In 2021, Doe Run also completed a project to seal five legacy drill holes to eliminate ongoing discharge into the Big River near Owl Creek Park.
This past year marked a major milestone at the Herculaneum site. In August, we shut down the refinery, the only remaining process in operation at the 129-year-old facility. We now refine lead metal at the Resource Recycling facility in Boss, Missouri.
“[The S&L] crews finished work on our property in November and we could not be happier with the results. They were always careful in doing their work and meticulous in their clean up.”Desloge Mayor David Shaw
The Riverview Commerce Park, LLC (RCP) river port continues to thrive. Located on 18 acres of riverfront property once owned by Doe Run, the site has become important for shipping bulk materials along the Mississippi River. Future development of the site may include a port facility for vessels carrying shipping containers from Louisiana up the Mississippi River. The inland shipping route would help alleviate supply chain issues, like those experienced in 2021 at shipping ports along the east and west coast.
Doe Run currently mines in the New Lead Belt, also known as the Viburnum Trend. Mining in the Viburnum Trend began in the 1960s.
“Regulations and technology have evolved a great deal in the past 60 years,” said Chris. “A few years ago, we entered into an agreement with the Missouri Department of Natural Resources, U.S. Forest Service and U.S. Fish and Wildlife Service to perform environmental restoration projects in the Viburnum Trend.”
Doe Run completed the following projects in 2021:
- Viburnum Trend Haul Route: Along with other companies that used to operate in the area, we replaced soil in yards located along the roads that were historically used to transport lead, zinc and copper concentrates from the mills.

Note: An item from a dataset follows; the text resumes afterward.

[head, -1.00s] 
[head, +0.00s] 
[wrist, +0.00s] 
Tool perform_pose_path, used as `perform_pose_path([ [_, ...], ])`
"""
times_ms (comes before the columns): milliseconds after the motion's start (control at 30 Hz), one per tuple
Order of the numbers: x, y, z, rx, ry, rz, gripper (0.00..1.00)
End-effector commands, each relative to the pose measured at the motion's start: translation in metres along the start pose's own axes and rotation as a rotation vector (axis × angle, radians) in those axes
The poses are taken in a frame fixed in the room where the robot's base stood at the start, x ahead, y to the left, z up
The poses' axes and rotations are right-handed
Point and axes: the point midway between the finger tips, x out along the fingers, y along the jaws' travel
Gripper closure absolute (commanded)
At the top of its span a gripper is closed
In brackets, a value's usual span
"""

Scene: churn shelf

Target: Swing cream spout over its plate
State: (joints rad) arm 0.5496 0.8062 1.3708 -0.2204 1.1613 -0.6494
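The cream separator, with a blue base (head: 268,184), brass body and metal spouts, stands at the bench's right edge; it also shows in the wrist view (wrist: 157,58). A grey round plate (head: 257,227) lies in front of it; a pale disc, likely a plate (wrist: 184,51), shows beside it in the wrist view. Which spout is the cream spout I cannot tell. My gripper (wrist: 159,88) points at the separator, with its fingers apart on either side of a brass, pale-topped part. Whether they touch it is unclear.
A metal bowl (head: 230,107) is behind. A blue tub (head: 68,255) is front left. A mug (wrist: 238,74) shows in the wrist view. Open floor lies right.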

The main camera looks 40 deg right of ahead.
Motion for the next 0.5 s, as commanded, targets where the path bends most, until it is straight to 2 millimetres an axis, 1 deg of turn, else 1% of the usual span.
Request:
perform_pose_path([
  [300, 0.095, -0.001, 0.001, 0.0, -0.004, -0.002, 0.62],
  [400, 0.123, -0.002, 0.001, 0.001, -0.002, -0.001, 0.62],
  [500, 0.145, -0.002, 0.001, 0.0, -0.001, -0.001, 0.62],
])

We sampled 208 yards along the road, and only 17% of the yards sampled required partial replacements. This project was completed in 2021.
- Stream Restoration: We sampled water in 10 miles of local streams, including Indian Creek, Big Creek, Crooked Creek, Strother Creek, Bills Creek, Sweetwater Creek and Adair Creek. About 70% of the areas sampled required no action. The remaining areas will be restored through excavating sediment and resampling the area as necessary.
- Sweetwater Mill Vegetation: We completed the first year of a 10-year project to restore native vegetation along 30 acres of land at our Sweetwater Mill. It will take several years to cultivate these plants so they can flourish.
- Land Donation: As part of the agreement with state and federal agencies mentioned above, Doe Run donated nearly 1,100 acres of land for conservation purposes. Four of these properties, including the dense forest of the Irish Wilderness and a beautiful natural glade known as the Silvey property, were donated to the U.S. Forest Service. In January 2022, two properties along the Joachim Creek in Herculaneum were transferred to the Land Learning Center at the request of U.S. Fish and Wildlife Service. A final parcel was donated in early 2022 to the Ozark Land Trust. This property sits adjacent to existing conservation land and will be given to the Missouri Department of Conservation.
In the coming year, we’ll continue remediation efforts in the Viburnum Trend by beginning stream restoration efforts and kicking off a three-year project to replace soil at approximately 60 yards located throughout the city of Viburnum.